→ Recorded robot tool calls:
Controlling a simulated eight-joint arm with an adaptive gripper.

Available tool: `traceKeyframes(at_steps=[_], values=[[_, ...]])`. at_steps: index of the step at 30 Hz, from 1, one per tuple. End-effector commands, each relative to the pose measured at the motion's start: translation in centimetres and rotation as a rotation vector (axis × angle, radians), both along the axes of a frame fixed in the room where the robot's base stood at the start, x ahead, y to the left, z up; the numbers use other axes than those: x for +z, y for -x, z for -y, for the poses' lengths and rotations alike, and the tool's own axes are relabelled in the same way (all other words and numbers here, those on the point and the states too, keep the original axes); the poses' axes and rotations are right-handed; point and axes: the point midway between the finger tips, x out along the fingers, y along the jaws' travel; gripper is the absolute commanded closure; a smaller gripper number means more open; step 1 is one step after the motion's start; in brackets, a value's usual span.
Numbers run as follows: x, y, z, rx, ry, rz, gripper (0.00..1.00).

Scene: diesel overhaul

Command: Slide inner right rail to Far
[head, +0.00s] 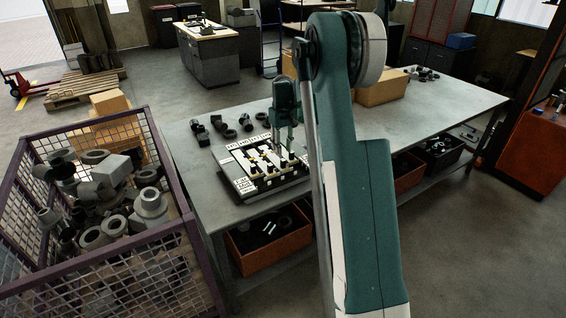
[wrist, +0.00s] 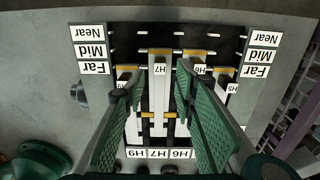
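A black board (head: 241,187) with several white sliding rails lies on the grey bench. In the wrist view the board (wrist: 130,40) appears upside down, with Near, Mid and Far labels on both sides. Two inner rails show there: a white one (wrist: 160,95) between my fingers and another (wrist: 198,70) by the right fingertip. I cannot tell for sure which is the inner right rail. My gripper (wrist: 158,82) is open, with green fingers apart above the board; contact is unclear. In the head view my gripper (head: 284,118) points down over it.
Dark metal parts (head: 230,127) stand behind the board on the bench (head: 455,98). A mesh crate (head: 150,243) of parts stands at the left. A cardboard box (head: 382,90) sits behind my arm. Orange bins (head: 268,240) are under the bench.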

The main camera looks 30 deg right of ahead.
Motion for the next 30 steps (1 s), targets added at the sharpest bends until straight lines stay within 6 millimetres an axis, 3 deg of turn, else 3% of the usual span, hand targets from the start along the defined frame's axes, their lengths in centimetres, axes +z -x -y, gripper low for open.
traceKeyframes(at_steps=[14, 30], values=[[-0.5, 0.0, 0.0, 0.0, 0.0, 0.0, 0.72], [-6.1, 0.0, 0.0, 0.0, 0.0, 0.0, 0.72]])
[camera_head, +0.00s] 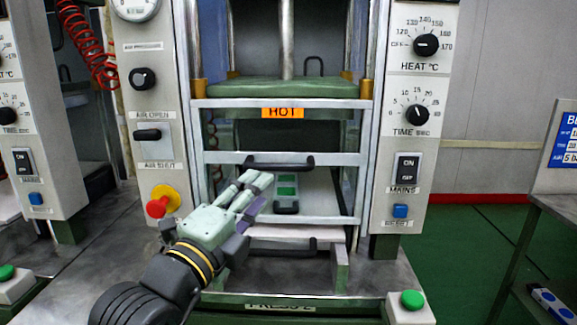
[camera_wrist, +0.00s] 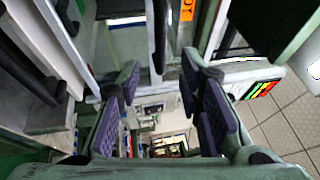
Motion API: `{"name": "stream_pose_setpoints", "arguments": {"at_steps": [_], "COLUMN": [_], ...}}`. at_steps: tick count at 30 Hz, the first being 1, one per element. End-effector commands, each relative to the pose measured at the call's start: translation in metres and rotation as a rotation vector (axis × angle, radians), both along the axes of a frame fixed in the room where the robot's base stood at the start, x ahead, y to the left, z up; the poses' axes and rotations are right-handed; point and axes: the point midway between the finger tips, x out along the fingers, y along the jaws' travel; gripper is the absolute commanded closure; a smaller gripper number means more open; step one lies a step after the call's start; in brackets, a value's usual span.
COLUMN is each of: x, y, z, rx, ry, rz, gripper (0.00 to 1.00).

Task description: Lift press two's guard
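Press two (camera_head: 411,180) stands in front of me, with a "PRESS 2" label low on its front. Its guard (camera_head: 226,158) is a pale barred frame with an orange HOT label, down across the press opening. A black handle (camera_head: 279,162) is fixed to the guard's middle bar. My gripper (camera_head: 257,181) is in front of the opening, just below and left of that handle and seemingly apart from it. In the wrist view, the purple-padded fingers (camera_wrist: 165,80) are spread with nothing between them. Part of the guard's lower left is hidden behind my gripper.
A second black handle (camera_head: 283,247) sits lower, below the guard. A red knob (camera_head: 162,201) is left of my gripper, and a green button (camera_head: 411,299) stands at front right. Another press (camera_head: 37,120) is at left.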

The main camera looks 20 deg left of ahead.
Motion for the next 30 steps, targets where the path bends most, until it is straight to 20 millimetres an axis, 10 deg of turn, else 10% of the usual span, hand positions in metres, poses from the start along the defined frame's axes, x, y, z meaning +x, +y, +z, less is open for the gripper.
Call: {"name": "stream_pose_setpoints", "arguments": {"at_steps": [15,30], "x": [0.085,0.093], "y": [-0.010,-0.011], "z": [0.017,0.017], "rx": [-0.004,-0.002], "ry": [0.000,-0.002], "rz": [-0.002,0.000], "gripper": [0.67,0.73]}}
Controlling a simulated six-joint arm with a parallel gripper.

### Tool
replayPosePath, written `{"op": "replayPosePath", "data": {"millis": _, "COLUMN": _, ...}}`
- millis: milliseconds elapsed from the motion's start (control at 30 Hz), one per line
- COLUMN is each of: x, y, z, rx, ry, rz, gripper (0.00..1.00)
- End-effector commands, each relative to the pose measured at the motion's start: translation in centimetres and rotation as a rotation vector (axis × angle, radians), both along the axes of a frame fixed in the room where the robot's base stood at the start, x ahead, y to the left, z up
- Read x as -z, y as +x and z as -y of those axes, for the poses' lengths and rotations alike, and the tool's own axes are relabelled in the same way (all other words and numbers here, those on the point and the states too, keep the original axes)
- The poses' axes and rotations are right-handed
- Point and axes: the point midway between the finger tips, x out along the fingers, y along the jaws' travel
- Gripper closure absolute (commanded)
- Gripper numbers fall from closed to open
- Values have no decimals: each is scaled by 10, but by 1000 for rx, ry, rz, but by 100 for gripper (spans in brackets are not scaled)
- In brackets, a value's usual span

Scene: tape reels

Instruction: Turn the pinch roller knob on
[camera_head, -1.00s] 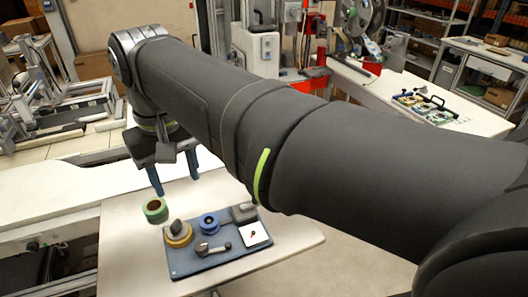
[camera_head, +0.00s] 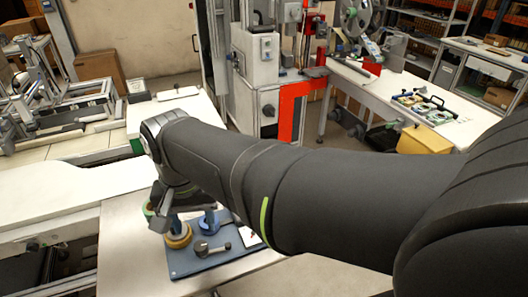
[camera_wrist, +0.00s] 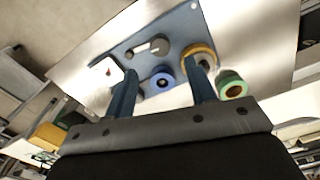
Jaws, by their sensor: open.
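The pinch roller knob, which I take to be the grey round knob with a short lever arm (camera_head: 203,248), sits at the front of the blue board (camera_head: 185,269). In the wrist view the grey knob (camera_wrist: 158,46) shows whole, its arm pointing left. My gripper (camera_head: 193,226) is over the back-left part of the board, fingers down. It also shows in the wrist view (camera_wrist: 160,67), where its two blue fingers are spread apart with nothing between them. The knob lies beyond the fingertips, and no contact shows.
A yellow reel (camera_wrist: 201,50) and a blue reel (camera_wrist: 162,81) are on the board close to the fingers. A green tape roll (camera_wrist: 232,84) lies beside it. A white pad (camera_wrist: 103,70) is at the board's other end. The table front (camera_head: 125,265) is clear.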

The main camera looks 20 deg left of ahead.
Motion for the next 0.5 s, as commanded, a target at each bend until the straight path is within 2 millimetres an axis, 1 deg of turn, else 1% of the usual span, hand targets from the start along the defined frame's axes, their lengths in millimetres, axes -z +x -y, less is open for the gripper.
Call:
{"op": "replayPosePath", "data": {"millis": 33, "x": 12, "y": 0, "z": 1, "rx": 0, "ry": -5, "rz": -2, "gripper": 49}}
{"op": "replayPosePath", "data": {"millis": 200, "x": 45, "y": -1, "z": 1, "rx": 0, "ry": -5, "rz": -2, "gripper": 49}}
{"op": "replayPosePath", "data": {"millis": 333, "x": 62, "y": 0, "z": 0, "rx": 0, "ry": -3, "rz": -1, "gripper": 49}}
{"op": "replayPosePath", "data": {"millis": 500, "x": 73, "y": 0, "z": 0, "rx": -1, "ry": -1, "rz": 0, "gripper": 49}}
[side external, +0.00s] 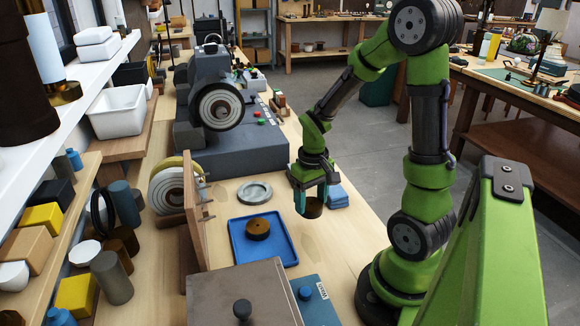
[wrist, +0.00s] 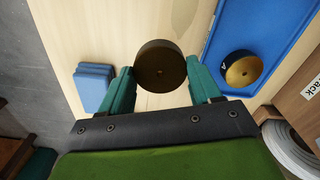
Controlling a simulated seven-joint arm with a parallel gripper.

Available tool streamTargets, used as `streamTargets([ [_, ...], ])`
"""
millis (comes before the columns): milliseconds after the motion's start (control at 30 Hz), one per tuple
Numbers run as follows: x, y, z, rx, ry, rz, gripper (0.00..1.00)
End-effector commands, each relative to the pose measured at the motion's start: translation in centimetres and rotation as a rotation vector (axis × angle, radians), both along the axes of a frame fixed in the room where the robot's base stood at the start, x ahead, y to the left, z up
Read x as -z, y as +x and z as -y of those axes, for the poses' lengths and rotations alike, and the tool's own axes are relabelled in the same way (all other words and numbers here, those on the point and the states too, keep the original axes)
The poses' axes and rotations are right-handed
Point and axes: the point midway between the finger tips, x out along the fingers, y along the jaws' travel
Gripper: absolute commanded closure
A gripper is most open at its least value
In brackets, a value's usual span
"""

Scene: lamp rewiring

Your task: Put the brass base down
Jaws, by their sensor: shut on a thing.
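My gripper (side external: 311,198) is shut on a dark brown, round brass base (side external: 313,209).
Folded blue cloths (side external: 337,196) lie just beyond my gripper. A grey round dish (side external: 254,192) sits behind the tray. A wooden board (side external: 196,215) stands left of the tray, and a brown box (side external: 240,290) is in front.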

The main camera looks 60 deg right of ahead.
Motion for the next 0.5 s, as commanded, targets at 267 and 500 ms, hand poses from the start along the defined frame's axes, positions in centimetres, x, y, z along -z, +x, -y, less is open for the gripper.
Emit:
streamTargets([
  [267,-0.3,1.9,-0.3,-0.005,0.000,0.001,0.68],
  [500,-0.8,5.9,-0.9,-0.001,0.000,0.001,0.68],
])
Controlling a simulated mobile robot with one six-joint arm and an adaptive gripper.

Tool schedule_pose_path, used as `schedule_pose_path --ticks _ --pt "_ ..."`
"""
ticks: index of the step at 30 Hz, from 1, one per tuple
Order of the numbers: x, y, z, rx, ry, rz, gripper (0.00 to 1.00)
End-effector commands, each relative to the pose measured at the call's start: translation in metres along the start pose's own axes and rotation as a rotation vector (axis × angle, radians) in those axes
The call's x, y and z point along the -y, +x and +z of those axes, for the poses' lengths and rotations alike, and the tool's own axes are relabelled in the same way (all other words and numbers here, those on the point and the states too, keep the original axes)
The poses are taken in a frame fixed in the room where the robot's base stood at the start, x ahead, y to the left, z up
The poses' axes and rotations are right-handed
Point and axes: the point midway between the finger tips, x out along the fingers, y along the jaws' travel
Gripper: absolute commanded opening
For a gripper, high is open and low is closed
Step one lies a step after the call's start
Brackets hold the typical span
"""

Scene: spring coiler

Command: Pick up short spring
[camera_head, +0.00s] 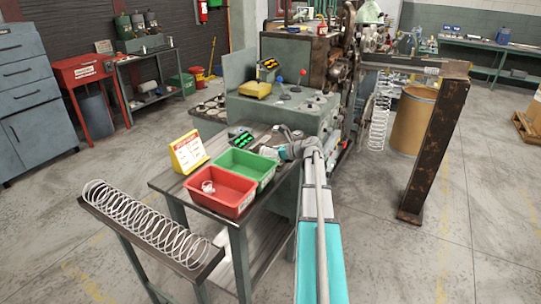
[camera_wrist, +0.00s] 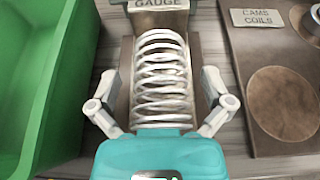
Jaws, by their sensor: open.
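My gripper (camera_wrist: 160,103) is open, one finger on each side of the spring's near end, with a visible gap on both sides. The near end of the spring is hidden behind the teal gripper body. In the head view my gripper (camera_head: 268,152) is over the work table (camera_head: 178,178), beside the green bin; the short spring cannot be made out there.
A green bin (camera_wrist: 40,80) is close on the left, and a plate labelled "CAMS COILS" (camera_wrist: 262,18) on the right. A red bin (camera_head: 228,203) holds a small coil. A long spring (camera_head: 145,215) lies in a trough. The coiling machine (camera_head: 285,110) stands behind.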

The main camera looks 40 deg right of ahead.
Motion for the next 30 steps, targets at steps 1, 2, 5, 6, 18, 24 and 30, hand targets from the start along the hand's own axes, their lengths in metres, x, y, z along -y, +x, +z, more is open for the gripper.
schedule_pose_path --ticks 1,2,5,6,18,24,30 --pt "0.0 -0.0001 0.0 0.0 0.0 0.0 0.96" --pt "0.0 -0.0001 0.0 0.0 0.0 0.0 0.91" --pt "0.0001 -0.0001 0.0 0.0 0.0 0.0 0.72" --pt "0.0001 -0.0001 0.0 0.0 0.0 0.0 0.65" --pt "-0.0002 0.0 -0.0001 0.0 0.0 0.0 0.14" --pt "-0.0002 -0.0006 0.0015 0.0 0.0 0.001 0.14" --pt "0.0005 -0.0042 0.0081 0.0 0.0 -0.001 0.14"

→ Required task:
Locate the word "main" in the records and collect each line it appears in.

→ Solved problem:
The main camera looks 30 deg right of ahead.
The main camera looks 20 deg left of ahead.
The main camera looks 20 deg left of ahead.
The main camera looks 60 deg right of ahead.
The main camera looks 40 deg right of ahead.

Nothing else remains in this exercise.